+++ Recorded data +++

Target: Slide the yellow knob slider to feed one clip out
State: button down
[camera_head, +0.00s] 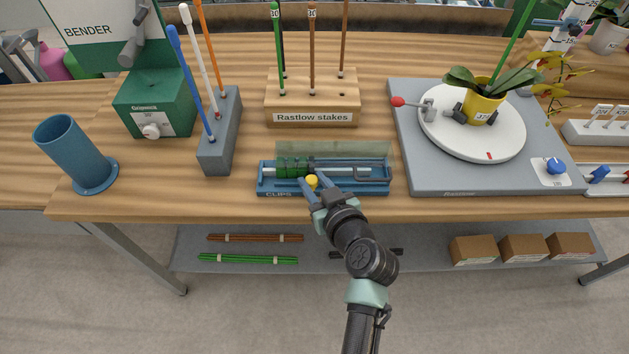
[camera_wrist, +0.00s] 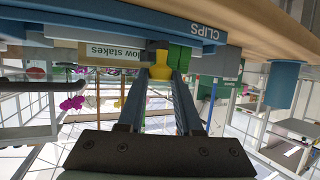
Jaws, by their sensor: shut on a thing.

+++

# Your instructions:
Quote every line word for word and keep the images out of the copy.

# Worked solution:
Target: Slide the yellow knob slider to feed one clip out
State: button down
[camera_head, +0.00s] 
[camera_wrist, +0.00s] 
Jaws, by their sensor: shut on a thing.

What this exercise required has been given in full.